By Tiffany Ap
with contributions from Amanda Kaiser
 on August 23, 2015

Luen Thai’s Willie Tan knows exactly what kind of brand he wants to bring to Asia: a mass consumer label with turnover of about $1.5 billion annually, that also ranks in the top five of its category in a major market like the U.S.

“I am not the Louis Vuitton guy,” said the executive, who is spearheading Luen Thai’s retail business. “I’m a guy who would love to go from first-tier cities down to third- and fourth-tier cities [in China].”

Back in 2007, Luen Thai inked a deal to distribute the Skechers brand in China and Southeast Asia, marking the group’s first foray into the world of retail. Since then, Luen Thai has built up the brand’s retail network, which will count about 1,000 stores by the end of the year. He said Skechers’ same-store sales growth hit the high double-digits last year and online sales have tripled compared to a year ago. The Skechers business is housed in the privately held Luen Thai Enterprises, rather than the publicly listed Luen Thai Holdings Ltd. Luen Thai is now banking on striking similar deals with other brands and hopes to become a formidable player in Asian retail.

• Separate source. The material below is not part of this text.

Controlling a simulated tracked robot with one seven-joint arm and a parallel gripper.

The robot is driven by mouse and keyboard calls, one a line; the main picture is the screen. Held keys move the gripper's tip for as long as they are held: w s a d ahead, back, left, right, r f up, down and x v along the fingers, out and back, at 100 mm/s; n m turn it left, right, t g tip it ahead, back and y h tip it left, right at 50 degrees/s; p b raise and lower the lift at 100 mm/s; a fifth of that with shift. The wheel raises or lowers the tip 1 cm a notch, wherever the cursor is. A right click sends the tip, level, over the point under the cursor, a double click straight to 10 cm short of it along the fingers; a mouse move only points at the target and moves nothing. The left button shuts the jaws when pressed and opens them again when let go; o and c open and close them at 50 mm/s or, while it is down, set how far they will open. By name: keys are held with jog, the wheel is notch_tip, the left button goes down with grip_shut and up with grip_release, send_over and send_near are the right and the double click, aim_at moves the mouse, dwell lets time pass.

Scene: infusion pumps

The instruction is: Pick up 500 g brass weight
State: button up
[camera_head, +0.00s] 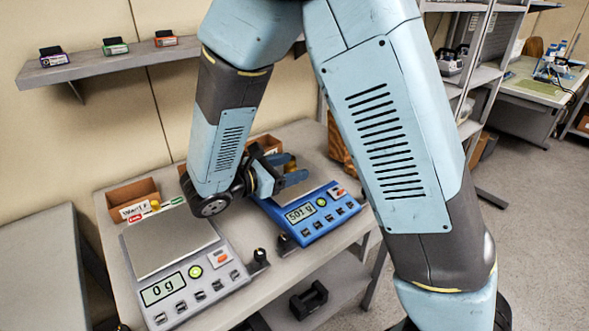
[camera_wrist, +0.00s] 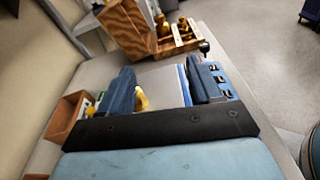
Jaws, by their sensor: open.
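A brass weight (camera_head: 291,162) is at the blue scale (camera_head: 318,218), whose display reads about 501 g. My gripper (camera_head: 287,171) is over the blue scale's pan, beside the weight. In the wrist view my gripper (camera_wrist: 164,86) is open, with its blue fingers wide apart. The brass weight (camera_wrist: 142,101) shows on the inner side of the left finger, partly hidden by it. The right finger is well apart from the weight. Whether the left finger touches the weight, I cannot tell.
A grey scale (camera_head: 170,250) reading 0 g stands at the left of the table. An orange-brown bin (camera_head: 133,193) is behind it. A wooden box (camera_wrist: 124,28) and several brass weights (camera_wrist: 184,27) stand beyond the blue scale. A wall shelf (camera_head: 110,60) holds small devices.

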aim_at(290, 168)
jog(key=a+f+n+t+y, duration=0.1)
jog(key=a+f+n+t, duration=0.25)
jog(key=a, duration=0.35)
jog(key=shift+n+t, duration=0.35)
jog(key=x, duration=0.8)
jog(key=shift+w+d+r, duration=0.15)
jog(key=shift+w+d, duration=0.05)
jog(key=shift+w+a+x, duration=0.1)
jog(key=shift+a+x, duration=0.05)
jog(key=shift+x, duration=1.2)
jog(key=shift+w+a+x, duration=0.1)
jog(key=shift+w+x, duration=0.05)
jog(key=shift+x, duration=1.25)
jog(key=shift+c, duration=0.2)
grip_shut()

Tan, a son of Luen Thai founder Tan Siu Lin, said the company expects to reveal two deals with other brands by next spring and add another two by 2018. Retail accounts for about $300 million of the Tan family’s entire portfolio of businesses. But Willie estimates that revenue from retail could account for as much as $1 billion during the next five to 10 years as Luen Thai adds new brands to its retail portfolio.

Jason Tan, who oversees Luen Thai’s Skechers apparel division as well as its Adidas business, stressed the importance of pushing the company into retail because Luen Thai does not expect its manufacturing business to post aggressive growth in the years to come. At the same time, he was candid about the challenges that lie ahead. “I always say, just because we know how to make it, it doesn’t necessarily mean we know how to sell it. It’s a totally different business and it requires a completely different skill set,” said Jason, who is part of the third generation of the family — he is the son of Luen Thai chief executive officer Henry Tan, the eldest son of Siu Lin. “Even though from manufacturing and from in the U.S., the majority of sales in China are through franchisees or self-operated stores — though he believes that with the family’s decades of experience in the region and Luen Thai’s manufacturing capabilities, they should be able to navigate the market.

“Many of the brands that come to China try to expand, but they are having a hard time because the costs of operation in China are very high,” Willie said. “To find the balance has been quite challenging from many global brands. A lot of people think they know China, but not many people do.

“Eventually, we want to develop an integrated supply chain to develop a short lead time and strong replenishment program. We hope that we can follow a Belle [International] model, a Zara model,” Willie continued, adding that most of Luen Thai’s manufacturing is based in China, which should give the company an advantage on shorter lead times to get products in the store. “It takes a lot of effort to launch a brand in China and Southeast Asia. It’s not a game of how many brands we have, but how large the brand is going to be.”

Willie said Luen Thai turned its attention to retail about two years ago. While
Luen Thai’s core manufacturing business was feeling the pressure from thinning margins, the Skechers retail expansion was going well. He said he hopes Skechers will follow the path taken by other established global sporting giants.

“Our network is basically following Nike and Adidas, to place our stores where they are located — and they each have 6,000 stores in China,” he said. “Our sell-through ranking in department stores in the sport category is in the top four. It’s usually Nike, Adidas, [then] either us or New Balance.”

While Nike and Adidas are performance-based, Skechers dominates the walk- ing-shoe market in China, he said.

“[Chinese consumers] walk a lot more than Westerners,” Willie said. “It has to be comfortable and durable and [to] fit the weather. The pricing also has to be affordable. We don’t sell cheap shoes but affordable [ones].”

In terms of e-commerce, Luen Thai is selling the brand on major platforms like Tmall, and The company plans to open another 500 to 700 bricks-and-mortar Skechers stores in the coming year on top of the 1,000 it will have by yearend. While that number might seem large, he insisted it’s modest in a country as populous as China.

“We’ve been very selective where we open our stores,” Willie said. “Every city in China is huge.”